* _Given entries_

· · · · · · ·

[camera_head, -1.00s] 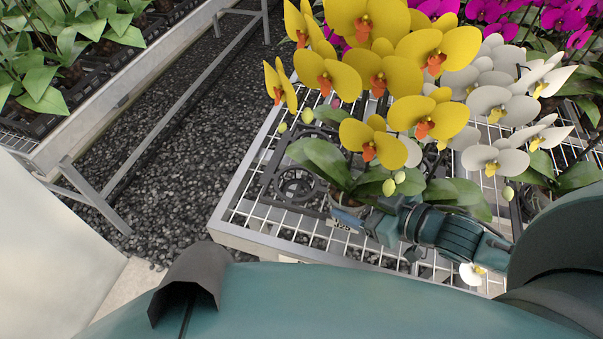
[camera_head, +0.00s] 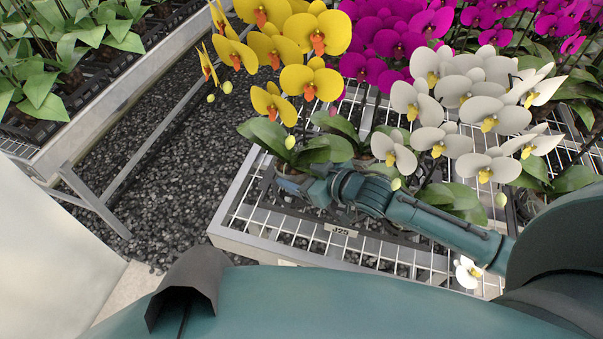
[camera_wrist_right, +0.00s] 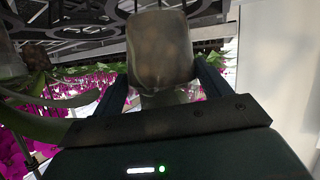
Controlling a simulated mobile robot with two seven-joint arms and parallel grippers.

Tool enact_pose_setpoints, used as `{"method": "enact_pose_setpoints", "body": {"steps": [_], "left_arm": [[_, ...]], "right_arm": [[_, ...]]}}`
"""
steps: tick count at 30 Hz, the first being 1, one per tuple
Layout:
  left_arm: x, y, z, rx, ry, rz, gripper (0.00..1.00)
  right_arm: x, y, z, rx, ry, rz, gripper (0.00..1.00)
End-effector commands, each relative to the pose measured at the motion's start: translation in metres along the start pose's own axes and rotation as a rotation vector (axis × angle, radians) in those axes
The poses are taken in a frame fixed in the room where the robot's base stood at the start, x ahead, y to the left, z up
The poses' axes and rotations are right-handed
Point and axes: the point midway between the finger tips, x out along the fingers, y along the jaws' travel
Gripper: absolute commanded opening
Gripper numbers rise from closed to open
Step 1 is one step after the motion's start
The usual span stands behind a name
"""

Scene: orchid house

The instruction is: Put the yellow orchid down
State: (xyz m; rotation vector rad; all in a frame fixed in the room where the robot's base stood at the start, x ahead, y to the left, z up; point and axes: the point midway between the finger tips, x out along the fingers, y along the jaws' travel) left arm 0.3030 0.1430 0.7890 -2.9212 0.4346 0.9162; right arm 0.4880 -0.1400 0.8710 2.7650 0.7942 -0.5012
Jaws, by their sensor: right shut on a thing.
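The yellow orchid (camera_head: 290,45) has several yellow blooms with orange lips and broad green leaves. It stands roughly upright at the left end of the mesh bench (camera_head: 240,222). My right gripper (camera_head: 303,187) is shut on its pot, low down under the leaves. In the head view the gripper and leaves mostly hide the pot. The right wrist view shows the translucent pot (camera_wrist_right: 160,48) between the two fingers, with a black tray (camera_wrist_right: 90,25) close to it. I cannot tell whether the pot's base touches anything. My left gripper is not in view.
A label reading J25 (camera_head: 341,230) is near the bench front. A fallen white bloom (camera_head: 466,272) lies at the front right. Dark gravel (camera_head: 150,190) lies left of the bench.

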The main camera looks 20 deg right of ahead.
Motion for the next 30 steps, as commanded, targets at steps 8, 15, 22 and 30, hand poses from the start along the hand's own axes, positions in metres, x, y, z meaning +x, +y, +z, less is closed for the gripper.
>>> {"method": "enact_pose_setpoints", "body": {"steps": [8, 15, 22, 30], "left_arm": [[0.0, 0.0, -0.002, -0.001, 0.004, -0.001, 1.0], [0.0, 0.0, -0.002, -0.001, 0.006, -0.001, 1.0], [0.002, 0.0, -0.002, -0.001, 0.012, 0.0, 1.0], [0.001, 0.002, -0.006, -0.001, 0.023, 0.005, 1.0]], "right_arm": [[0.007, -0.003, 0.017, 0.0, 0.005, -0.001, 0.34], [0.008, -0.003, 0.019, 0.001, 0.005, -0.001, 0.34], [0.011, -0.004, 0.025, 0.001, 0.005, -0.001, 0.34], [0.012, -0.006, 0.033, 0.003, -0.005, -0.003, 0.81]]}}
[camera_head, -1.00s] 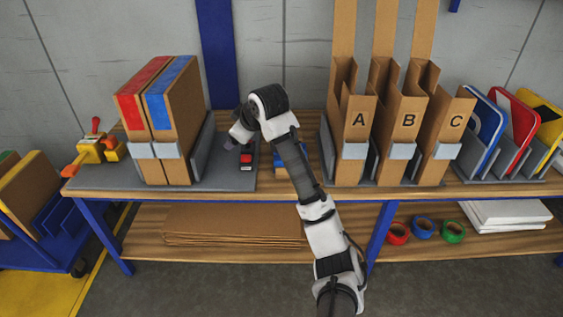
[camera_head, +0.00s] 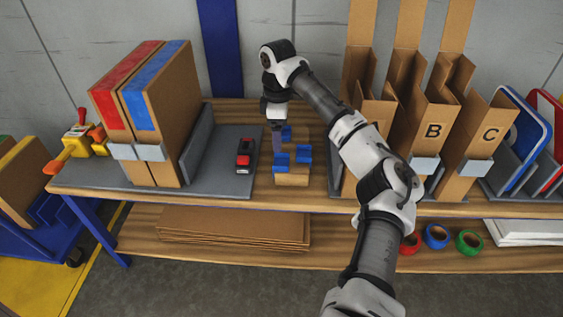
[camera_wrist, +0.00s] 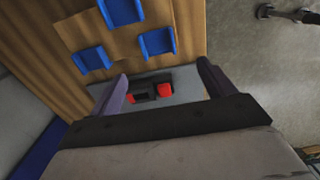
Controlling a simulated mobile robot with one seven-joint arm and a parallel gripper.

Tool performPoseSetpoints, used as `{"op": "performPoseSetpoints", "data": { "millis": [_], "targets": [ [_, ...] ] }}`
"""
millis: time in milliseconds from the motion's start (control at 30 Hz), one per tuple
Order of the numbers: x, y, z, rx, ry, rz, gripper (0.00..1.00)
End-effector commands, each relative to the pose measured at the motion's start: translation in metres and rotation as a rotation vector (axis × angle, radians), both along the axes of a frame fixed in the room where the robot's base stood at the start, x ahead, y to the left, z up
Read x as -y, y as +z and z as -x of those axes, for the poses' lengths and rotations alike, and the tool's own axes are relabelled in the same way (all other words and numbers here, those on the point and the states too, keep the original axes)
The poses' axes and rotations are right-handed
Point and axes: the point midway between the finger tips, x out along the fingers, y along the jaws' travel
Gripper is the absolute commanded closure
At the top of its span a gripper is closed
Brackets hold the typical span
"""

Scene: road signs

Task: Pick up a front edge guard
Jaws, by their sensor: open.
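Blue edge guards sit on and around a tan cardboard block (camera_head: 291,179) on the bench. The front left guard (camera_head: 282,160) and front right guard (camera_head: 305,154) are nearest the bench's front edge. A back guard (camera_head: 286,133) is partly hidden by my gripper (camera_head: 278,142). The wrist view shows the front left guard (camera_wrist: 157,42), front right guard (camera_wrist: 122,12) and back guard (camera_wrist: 91,59) beyond my fingertips. My gripper (camera_wrist: 163,80) is open and empty, pointing down close to the guards. Whether it touches any guard cannot be told.
A red and black device (camera_head: 245,155) lies on the grey mat left of the guards and shows between my fingers (camera_wrist: 150,92). Tall cardboard packages (camera_head: 165,110) stand left. Lettered cardboard holders (camera_head: 432,130) stand close on the right, behind my arm.

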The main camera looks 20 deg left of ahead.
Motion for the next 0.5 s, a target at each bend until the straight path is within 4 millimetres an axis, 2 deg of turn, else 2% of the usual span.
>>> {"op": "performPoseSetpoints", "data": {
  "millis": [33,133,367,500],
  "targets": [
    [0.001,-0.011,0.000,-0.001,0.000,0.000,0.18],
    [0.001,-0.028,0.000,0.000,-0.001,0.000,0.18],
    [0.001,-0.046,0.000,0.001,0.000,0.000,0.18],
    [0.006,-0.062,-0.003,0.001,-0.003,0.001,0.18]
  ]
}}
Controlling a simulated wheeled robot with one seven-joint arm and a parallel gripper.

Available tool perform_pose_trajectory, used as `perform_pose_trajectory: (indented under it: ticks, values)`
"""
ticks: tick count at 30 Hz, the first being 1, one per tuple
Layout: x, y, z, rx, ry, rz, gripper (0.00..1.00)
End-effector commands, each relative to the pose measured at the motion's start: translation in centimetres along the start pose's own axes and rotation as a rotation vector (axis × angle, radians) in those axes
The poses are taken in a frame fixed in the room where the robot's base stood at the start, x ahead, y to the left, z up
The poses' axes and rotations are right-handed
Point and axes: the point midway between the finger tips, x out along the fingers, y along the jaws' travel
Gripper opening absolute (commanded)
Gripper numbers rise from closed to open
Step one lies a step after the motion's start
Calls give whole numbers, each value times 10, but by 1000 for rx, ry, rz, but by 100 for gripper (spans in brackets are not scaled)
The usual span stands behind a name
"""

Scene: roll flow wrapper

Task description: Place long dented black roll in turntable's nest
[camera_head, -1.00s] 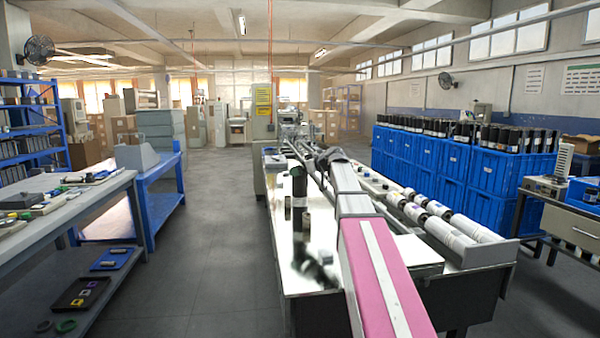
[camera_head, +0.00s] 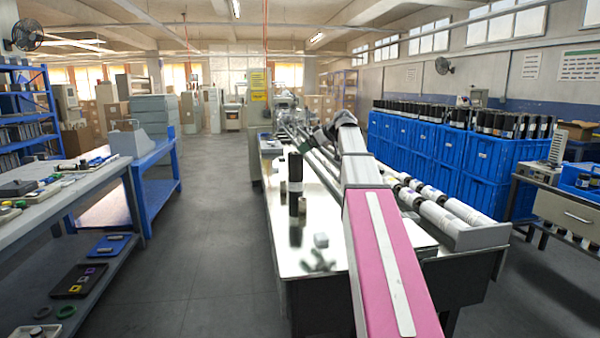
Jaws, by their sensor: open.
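A tall black roll (camera_head: 295,168) stands upright on the glossy white tabletop (camera_head: 283,240) in the head view, left of my arm. It has a pale band low down; its dents are too small to tell. Smaller dark cylinders (camera_head: 281,188) stand close beside it. My arm reaches forward over the table. My gripper (camera_head: 323,136) seems to be at the dark far end of the arm, right of and higher in the picture than the black roll, apart from it. Its fingers are small and partly hidden by the arm. I cannot make out the turntable's nest.
White rollers (camera_head: 425,208) run along the table's right side. Blue crates (camera_head: 447,152) topped with black rolls stand to the right. A grey workbench (camera_head: 75,205) with small parts and a blue bench (camera_head: 160,170) are on the left. The floor aisle (camera_head: 195,240) between is clear.

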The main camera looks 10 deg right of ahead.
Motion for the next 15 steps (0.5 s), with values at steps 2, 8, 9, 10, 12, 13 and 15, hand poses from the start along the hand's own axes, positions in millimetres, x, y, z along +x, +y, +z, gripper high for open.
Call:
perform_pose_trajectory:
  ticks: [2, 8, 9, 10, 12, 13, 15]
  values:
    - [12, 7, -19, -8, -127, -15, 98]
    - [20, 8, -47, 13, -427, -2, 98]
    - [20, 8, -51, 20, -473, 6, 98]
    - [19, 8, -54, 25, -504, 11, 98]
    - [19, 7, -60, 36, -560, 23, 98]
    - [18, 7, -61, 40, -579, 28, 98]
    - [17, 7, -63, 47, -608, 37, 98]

· · · · · · ·

* _What to work on_
Give the exact lines, and only those, from the line containing "Read x as -y, y" through the line containing "Gripper is the absolute commanded closure" in the entries above.

* _Correct output_
Read x as -y, y as +z and z as -x of those axes, for the poses' lengths and rotations alike, and the tool's own axes are relabelled in the same way (all other words and numbers here, those on the point and the states too, keep the original axes)
The poses' axes and rotations are right-handed
Point and axes: the point midway between the finger tips, x out along the fingers, y along the jaws' travel
Gripper is the absolute commanded closure

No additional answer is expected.